Output nothing but the lines from the one with "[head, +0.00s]" through the one with "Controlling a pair", including both. Leave the pictures out of the copy.

====== Information shown ======

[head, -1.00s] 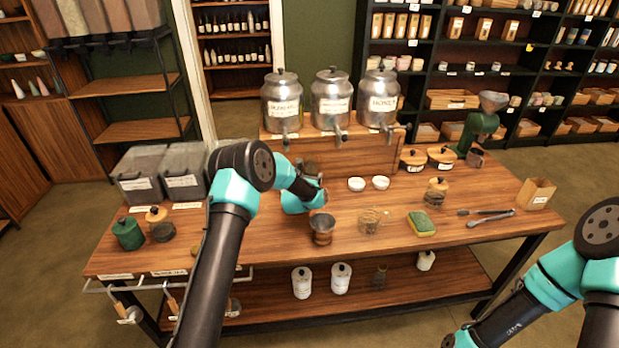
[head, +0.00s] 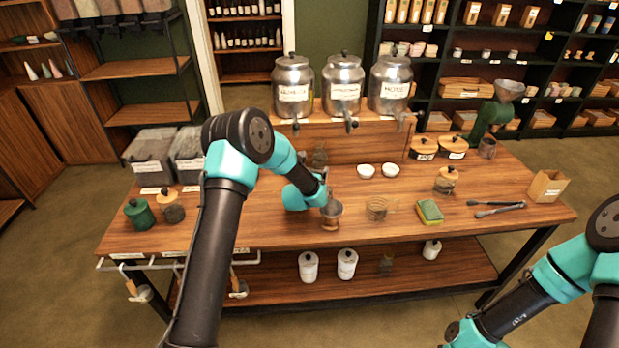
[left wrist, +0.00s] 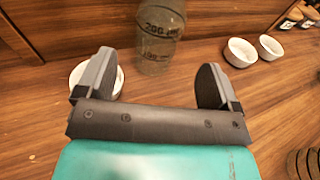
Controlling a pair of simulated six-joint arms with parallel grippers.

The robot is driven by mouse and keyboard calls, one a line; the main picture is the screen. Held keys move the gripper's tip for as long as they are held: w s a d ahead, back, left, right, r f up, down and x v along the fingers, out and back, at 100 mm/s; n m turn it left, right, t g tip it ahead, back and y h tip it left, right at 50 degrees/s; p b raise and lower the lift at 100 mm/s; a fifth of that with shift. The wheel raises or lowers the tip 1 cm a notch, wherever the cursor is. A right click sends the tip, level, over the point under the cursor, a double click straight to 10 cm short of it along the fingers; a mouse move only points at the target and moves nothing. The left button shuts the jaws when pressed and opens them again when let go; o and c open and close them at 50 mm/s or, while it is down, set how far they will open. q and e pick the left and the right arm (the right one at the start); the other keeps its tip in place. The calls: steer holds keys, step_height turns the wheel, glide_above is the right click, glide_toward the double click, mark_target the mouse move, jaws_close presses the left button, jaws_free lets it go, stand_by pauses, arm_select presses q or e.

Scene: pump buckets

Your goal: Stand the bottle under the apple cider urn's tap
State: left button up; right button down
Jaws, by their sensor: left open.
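The clear bottle (head: 319,157) stands upright on the tabletop before the wooden urn stand, partly hidden by my left gripper in the head view. The bottle (left wrist: 158,40) has dark volume marks in the left wrist view; its top is cut off. My left gripper (left wrist: 157,72) is open and empty, its fingers apart, with the bottle just beyond and between the tips. In the head view my left gripper (head: 318,180) is mostly hidden by its own wrist. Three steel urns stand on the riser: left (head: 293,88), middle (head: 342,85) and right (head: 389,85). Their labels are hard to read. My right gripper is out of view.
Two white bowls (left wrist: 240,52) sit right of the bottle, and a white dish (left wrist: 85,82) is by the left finger. The riser (head: 360,146) blocks the back.

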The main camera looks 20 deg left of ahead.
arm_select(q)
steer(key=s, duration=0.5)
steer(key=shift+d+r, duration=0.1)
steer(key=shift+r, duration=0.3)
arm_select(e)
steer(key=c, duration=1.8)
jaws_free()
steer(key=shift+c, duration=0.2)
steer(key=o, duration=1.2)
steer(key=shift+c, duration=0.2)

======

Full answer:
[head, +0.00s] 
[left wrist, +0.00s] 
Controlling a pair of simulated six-joint arms with parallel grippers.

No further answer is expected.